Keep North Shore satellite school open

We know that Mayor Derek Kawakami just signed a sixth supplementary emergency proclamation for the months ahead. We know this pertains to roads, bridges, parking lots, cultural centers, “rules and regulations,” but why isn’t it pertaining to the school that was set up for the emergency and the well-being of our kids?

So many men, women, and children are showing real signs of PTSD, especially when it rains. Many Wainiha/Haena residents have had drastic losses in income and are recreating their lives from scratch. For us, the floods in April have changed everything. The convoy adds hours of waiting for everyone involved, and other Kauai residents can’t even get access to beaches, attend parties or play dates.

The road crew has now installed a large, permanent sign that says, “Caution Extreme Landslides Ahead,” obviously anticipating more EXTREME landslides. And when are the landslides supposed to happen? It is now our rainy season.

This is what we are dealing with. The roads are not safe. We cannot have selective emergency status and a clear conscious, when so many millions of dollars were appropriated for “flood damage.” Where is all the money going? Where has it gone? Why haven’t funds been set aside for our families? Why does the Department of Education threaten to pull the plug on this satellite school every single semester? With all the kids, parents and teachers having to wait until the day before school to find out if they even HAVE a school for one more semester. How insensitive and incredibly stressful for parents and children!

We need our leaders, our Legislature, and our concerned community members to keep this school open with a solid budget, until the end of the school year, to give these kids a chance to end strong, succeed and make the administration and teachers proud that they have supported this endeavor.

Since the flood, the students have shown great improvement against all odds. All students are catching up and are again meeting or exceeding the requirements set out by the DOE. At the very least, we need our school through the rainy winter, flooding and hurricane season. The road is still devastated, dangerous and vulnerable.

Many of us do not want to be traveling these broken roads, let alone with our keiki. The ground is full and flash flooding is now frequent. Now, when it rains, the water moves differently off the mountains. Dangerous waterfalls develop quickly, pouring clay mud onto the roadways. This makes the roads extremely slippery.
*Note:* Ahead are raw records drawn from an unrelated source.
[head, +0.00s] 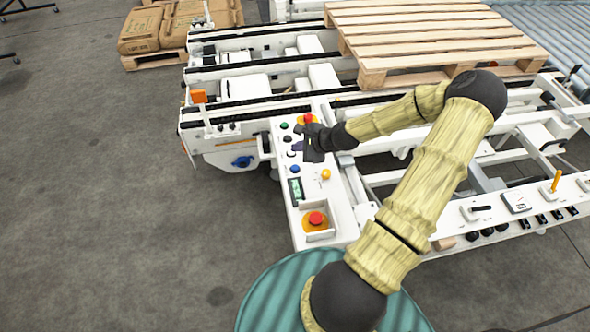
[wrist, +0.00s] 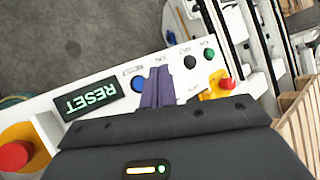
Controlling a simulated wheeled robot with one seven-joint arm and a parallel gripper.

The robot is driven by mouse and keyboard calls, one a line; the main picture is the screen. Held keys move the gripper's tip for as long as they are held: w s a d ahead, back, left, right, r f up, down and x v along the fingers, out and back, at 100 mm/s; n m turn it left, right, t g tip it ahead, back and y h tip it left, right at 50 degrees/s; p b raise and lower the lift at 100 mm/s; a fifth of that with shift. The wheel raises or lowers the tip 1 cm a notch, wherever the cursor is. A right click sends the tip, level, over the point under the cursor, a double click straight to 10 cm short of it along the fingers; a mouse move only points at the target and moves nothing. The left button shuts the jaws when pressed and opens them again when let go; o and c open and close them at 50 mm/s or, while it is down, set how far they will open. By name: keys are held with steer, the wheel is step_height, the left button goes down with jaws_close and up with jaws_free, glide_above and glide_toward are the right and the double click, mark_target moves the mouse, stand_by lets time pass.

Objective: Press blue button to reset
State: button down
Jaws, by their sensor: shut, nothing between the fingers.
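The blue button (wrist: 138,84) sits on the white control panel (wrist: 120,72), close beside my fingertips in the wrist view. It also shows in the head view (head: 294,168), just below my gripper. A small display (wrist: 90,100) on the panel reads "RESET", upside down in the wrist view. My gripper (wrist: 158,72) has its purple fingers together and empty, over the panel right next to the blue button. In the head view my gripper (head: 297,146) is over the upper middle of the panel. I cannot tell whether the fingertips touch the panel.
Green (wrist: 209,54) and black (wrist: 190,61) buttons and a red emergency stop (wrist: 226,85) lie to the right in the wrist view. A larger red stop (head: 316,218) and a yellow button (head: 325,174) are lower on the panel. A wooden pallet (head: 430,40) rests on the conveyor.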

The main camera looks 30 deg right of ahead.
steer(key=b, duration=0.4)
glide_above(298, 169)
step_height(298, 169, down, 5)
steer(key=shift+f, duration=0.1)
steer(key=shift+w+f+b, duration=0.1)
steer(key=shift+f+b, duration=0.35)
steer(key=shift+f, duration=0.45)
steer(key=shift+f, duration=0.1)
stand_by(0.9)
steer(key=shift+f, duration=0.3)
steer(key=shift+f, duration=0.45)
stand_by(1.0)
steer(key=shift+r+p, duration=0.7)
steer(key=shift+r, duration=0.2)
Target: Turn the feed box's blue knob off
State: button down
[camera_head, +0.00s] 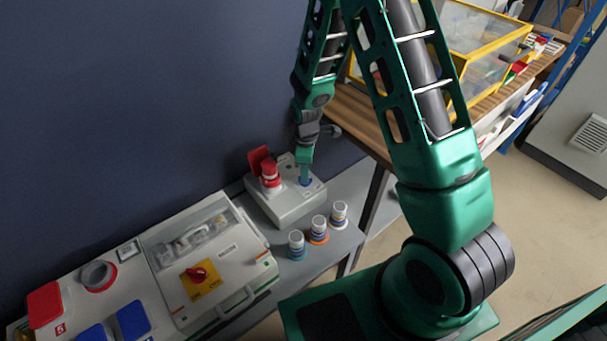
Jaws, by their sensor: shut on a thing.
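The feed box (288,212) is a small light grey box on the grey bench, against the dark wall. A red plug or connector (270,177) stands upright on its top, with a raised red flap (260,158) behind it. The blue knob (306,182) is on the right part of the top. My gripper (305,174) points down onto the knob from above and is shut on it. The fingers cover much of the knob, so I cannot tell its turn position.
A larger grey box (235,245) with a clear window and a red-on-yellow rotary switch (198,276) stands to the left. Red and blue flaps (133,320) are further left. A wooden table (350,115) is behind right.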

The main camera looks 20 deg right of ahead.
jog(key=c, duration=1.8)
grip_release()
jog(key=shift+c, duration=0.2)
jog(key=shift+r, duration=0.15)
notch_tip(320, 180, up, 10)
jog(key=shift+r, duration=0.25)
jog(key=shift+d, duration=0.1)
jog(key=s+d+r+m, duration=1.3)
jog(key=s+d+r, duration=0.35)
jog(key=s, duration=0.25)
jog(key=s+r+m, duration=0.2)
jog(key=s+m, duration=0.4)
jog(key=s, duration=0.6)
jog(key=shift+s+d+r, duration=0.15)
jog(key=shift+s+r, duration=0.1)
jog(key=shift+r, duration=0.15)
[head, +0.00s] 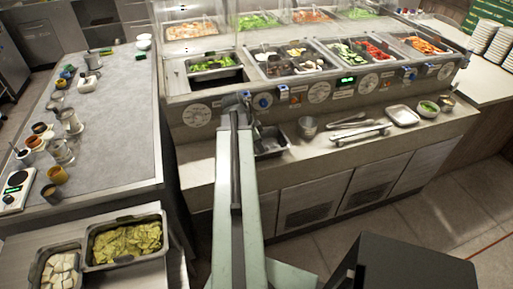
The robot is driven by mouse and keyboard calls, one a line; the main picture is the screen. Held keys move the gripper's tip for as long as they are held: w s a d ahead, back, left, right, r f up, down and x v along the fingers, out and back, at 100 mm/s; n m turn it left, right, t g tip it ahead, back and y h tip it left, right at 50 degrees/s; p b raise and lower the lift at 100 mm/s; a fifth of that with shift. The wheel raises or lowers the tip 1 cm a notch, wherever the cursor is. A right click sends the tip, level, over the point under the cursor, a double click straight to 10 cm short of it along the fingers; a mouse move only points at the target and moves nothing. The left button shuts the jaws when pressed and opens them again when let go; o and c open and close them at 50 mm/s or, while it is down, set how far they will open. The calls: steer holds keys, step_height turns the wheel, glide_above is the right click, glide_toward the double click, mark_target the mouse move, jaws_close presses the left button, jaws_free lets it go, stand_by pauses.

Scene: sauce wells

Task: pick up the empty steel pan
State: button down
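A small, empty-looking steel pan (271,143) sits on the counter ledge below the sauce-well front, just right of my arm. My arm covers its left side. My gripper (248,103) is at the far end of the arm, above and slightly left of the pan, close to the panel with dials. The gripper is small and dark here, and its fingers are not clear. I cannot tell whether it is open or whether it touches the pan.
Right along the ledge are a steel cup (307,127), tongs (347,121), a shallow tray (403,116) and a bowl of greens (428,108). The left table (115,115) holds bottles and cups. Food pans (124,240) stand at lower left. Floor shows at lower right.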

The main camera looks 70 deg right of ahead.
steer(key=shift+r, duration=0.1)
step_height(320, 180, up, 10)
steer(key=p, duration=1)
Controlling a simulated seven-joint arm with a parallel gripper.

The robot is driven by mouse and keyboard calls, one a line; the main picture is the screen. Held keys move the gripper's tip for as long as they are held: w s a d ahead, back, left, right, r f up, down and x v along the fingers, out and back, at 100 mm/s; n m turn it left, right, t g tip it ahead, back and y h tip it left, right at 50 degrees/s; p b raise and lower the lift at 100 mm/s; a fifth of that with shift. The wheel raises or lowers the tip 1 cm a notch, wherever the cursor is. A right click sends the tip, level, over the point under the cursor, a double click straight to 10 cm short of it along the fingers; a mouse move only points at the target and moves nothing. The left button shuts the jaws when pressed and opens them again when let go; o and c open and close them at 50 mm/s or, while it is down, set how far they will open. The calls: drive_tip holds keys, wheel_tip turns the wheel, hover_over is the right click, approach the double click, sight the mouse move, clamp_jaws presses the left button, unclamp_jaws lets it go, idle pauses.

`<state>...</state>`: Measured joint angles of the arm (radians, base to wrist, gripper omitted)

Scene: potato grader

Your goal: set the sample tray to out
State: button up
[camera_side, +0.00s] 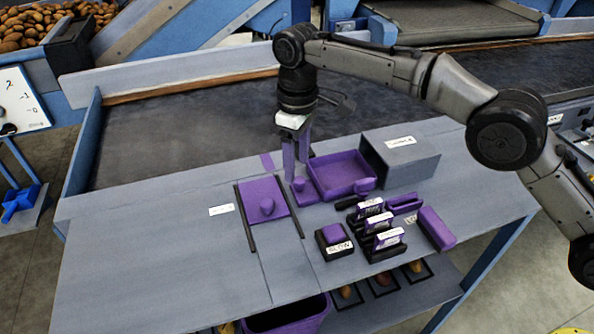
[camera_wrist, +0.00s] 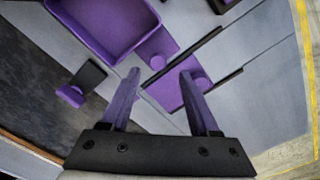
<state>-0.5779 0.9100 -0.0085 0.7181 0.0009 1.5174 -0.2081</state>
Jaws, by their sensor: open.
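The sample tray, which I take to be the shallow purple open tray (camera_side: 325,190), looks empty. It lies on the grey bench, left of a grey box (camera_side: 415,160) whose dark open end faces it. A purple tab with a round knob (camera_side: 298,184) sits at its left side. In the wrist view the tray (camera_wrist: 78,43) is at top left, with the knob (camera_wrist: 157,46) to its right. My gripper (camera_side: 297,169) is open and empty, just above the knob. In the wrist view the knob shows just past and between the fingertips (camera_wrist: 160,71).
A black block with a purple top (camera_side: 333,236), labelled cards in black holders (camera_side: 378,232) and a purple bar (camera_side: 436,229) stand to the right. A dark belt (camera_side: 190,135) runs behind.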

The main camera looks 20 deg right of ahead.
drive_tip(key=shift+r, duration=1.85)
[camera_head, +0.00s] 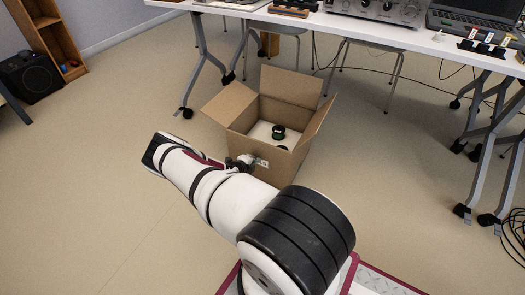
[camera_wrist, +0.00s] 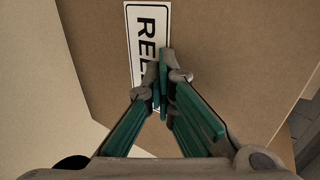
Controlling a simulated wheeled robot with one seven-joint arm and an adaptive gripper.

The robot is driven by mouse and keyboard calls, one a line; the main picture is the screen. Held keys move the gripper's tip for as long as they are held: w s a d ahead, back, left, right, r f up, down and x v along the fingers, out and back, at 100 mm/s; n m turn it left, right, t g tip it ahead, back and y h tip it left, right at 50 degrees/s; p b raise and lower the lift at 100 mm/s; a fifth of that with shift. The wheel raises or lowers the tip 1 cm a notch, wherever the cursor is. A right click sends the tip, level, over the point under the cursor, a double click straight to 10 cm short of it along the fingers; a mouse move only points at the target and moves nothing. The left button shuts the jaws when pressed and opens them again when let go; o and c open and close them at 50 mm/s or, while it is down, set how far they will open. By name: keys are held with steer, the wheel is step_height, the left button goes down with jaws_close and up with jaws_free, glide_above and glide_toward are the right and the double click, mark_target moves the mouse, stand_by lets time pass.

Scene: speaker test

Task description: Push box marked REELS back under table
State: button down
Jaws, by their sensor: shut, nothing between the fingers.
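The open cardboard box (camera_head: 287,167) stands on the floor in front of the table (camera_head: 412,40), its flaps spread outward. A small dark round item (camera_head: 278,132) lies inside it. My gripper (camera_head: 250,161) is at the box's near face, by a white label. In the wrist view the gripper (camera_wrist: 163,82) is shut and empty, its fingertips over the label (camera_wrist: 148,25) on the brown box face (camera_wrist: 235,50). The letters "RE" and part of more show; the fingers hide the rest. I cannot tell whether the fingertips touch the cardboard.
Folding table legs on casters (camera_head: 202,62) stand left of the box and more stand at the right. A stool (camera_head: 273,28) is under the table behind the box. Cables lie on the floor behind and at far right (camera_head: 514,228).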

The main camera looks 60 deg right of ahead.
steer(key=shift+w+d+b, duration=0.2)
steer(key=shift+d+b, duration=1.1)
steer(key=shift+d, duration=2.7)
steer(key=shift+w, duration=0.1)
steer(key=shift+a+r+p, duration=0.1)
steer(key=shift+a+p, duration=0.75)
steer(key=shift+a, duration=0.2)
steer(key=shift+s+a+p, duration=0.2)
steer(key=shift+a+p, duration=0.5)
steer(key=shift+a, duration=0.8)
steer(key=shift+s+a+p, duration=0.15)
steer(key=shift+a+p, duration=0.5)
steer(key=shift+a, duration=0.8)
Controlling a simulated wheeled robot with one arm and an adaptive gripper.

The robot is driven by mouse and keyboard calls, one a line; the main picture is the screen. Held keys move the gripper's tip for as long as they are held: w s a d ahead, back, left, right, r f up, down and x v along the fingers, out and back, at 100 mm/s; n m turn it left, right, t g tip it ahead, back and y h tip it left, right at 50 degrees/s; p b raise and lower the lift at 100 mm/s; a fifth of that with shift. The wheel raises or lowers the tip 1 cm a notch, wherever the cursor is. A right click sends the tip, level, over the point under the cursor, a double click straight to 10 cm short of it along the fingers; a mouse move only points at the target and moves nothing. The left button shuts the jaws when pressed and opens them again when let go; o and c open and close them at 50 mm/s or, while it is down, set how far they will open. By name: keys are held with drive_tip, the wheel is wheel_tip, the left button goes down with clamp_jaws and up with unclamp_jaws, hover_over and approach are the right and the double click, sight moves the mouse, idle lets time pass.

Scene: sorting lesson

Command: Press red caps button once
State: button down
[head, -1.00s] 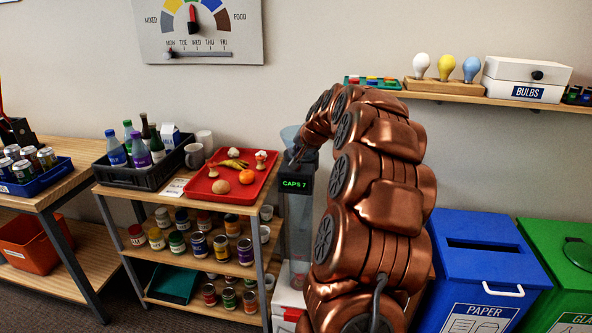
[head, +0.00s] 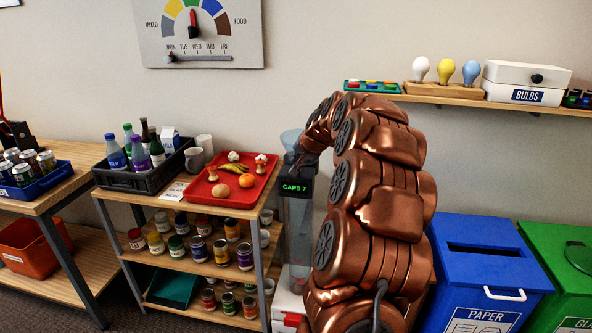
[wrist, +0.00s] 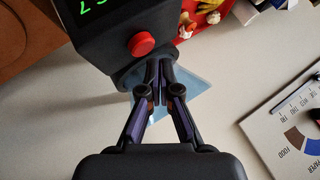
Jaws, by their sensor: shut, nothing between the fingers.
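The red caps button (wrist: 141,44) is a round red knob on the dark face of the caps counter (wrist: 95,40), seen in the wrist view. The counter also shows in the head view (head: 297,187), with a green "CAPS 7" display. My gripper (wrist: 159,66) is shut and empty, its fingertips close together just below and right of the button in the wrist view. I see a gap between fingertips and button in the picture, but cannot tell the depth. In the head view my copper arm hides the gripper and the button.
The counter stands on a clear tube between the shelf cart with a red food tray (head: 203,196) and my arm. A wall shelf (head: 450,97) with bulbs is above right. Blue (head: 490,265) and green (head: 565,250) bins stand at right.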

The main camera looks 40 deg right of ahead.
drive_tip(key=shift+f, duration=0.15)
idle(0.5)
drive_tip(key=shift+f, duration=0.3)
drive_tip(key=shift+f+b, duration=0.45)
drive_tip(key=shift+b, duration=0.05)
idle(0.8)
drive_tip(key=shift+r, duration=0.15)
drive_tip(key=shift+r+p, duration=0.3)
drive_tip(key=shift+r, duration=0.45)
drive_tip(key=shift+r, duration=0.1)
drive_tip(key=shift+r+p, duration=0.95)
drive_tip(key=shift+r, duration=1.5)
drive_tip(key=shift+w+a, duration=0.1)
Recently, multiple convoys have been caught in dangerous flash floods and, back in August, people were stranded for days while crews cleared major mudslides. People spent days apart from their children. Who will take responsibility for the safety of our stranded kids staying overnight with strangers and everyone else in a homeless shelter in Hanalei? We are the people affected by this “emergency.”

We need this school for our community and continuity of care for our children. We want to stay close to our children. We want our kids to feel a sense of security, accomplishment, and be caught up and feel successful at the end of all this.

We do not want them thrown into a new school, new classroom, with a new teacher, in a new-and-NO-friend environment, where they will surely feel behind.

Please keep the satellite school in Haena open until the end of the school year in May.

Mahalo for your kokua.

•••

Brandi Miller is a concerned parent, single mother of a 10-year-old, flood survivor, long-term North Shore resident, active voter and community member.